For simplicity say the solid body submerged in the fluid is an upright cylinder of cross-sectional area $A$, and has weight $W_{cylinder}$. We want to calculate pressure at some point in the fluid beneath the cylinder. To do so we shall calculate weight of fluid+solid-cylinder column above that point, acting on horizontal area of magnitude $A$, and then divide total force acting on that area by magnitude of area. Key to the argument is that total force acting on area is not simply equal to weight of fluid +solid-cylinder column above that area.

Total weight of fluid+solid-cylinder column=$W_{cylinder}+W_{fluid}$

But since the cylinder is held stationary, then by virtue of Archimedes principle, we must exert an upward force on it equal to $W_{cylinder}-W_{displaced~fluid}$, where $W_{displaced~fluid}$ is simply the weight of fluid displaced by cylinder.

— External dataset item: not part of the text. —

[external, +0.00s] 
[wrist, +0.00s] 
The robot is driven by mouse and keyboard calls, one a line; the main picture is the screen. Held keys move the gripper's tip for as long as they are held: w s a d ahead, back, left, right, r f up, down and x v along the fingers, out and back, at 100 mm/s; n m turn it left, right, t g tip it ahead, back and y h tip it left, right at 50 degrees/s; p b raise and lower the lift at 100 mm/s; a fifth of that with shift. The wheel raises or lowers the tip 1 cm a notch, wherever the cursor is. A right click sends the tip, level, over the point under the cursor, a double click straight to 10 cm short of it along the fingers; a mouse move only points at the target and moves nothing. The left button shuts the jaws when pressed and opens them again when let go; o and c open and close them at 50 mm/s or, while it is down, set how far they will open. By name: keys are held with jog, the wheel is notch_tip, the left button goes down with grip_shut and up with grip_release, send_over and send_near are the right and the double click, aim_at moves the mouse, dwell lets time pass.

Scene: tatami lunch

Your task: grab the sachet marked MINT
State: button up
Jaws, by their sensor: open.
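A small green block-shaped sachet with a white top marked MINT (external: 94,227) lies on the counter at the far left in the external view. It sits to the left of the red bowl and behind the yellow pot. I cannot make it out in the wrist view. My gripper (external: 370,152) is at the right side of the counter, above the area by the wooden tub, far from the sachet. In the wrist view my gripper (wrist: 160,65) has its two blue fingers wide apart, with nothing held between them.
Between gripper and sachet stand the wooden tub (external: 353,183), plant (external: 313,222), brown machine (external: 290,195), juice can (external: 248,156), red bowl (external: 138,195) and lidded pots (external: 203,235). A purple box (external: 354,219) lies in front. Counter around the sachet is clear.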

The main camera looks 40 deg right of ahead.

So net downward force on area $A$ is \begin{align} (W_{cylinder}+W_{fluid})-(W_{cylinder}-W_{displaced~fluid})=W_{fluid}+W_{displaced~fluid} \end{align} which is nothing but weight of water column in which the solid cylinder has been replaced by fluid cylinder. That is why, to calculate pressure, it does not matter whether there is a solid object hanging above a point inside the fluid, provided the whole system is in equilibrium.

P.S. I have assumed that cylinder is denser than fluid. I shall leave it to you to generalize the argument.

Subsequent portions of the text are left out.